Aim: Copy the line containing "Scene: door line", then all lines after it up to and including the final line of the material, exactly and without additions.

--- Begin Collected data ---

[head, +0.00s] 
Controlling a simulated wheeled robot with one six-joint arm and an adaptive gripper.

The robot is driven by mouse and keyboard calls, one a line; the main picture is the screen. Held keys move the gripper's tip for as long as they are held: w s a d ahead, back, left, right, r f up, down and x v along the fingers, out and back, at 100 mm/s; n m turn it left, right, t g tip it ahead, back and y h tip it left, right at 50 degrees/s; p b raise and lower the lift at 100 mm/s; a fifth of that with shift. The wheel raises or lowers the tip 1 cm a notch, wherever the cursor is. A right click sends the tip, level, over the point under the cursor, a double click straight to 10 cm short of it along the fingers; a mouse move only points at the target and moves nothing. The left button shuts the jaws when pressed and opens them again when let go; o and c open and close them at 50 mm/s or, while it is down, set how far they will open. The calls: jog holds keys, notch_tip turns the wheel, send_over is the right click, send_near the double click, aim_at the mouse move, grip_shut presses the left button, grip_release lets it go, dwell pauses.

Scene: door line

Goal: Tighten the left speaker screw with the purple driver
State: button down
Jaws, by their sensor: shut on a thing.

--- End Collected data ---

Solved problem:
Scene: door line

Goal: Tighten the left speaker screw with the purple driver
State: button down
Jaws, by their sensor: shut on a thing.

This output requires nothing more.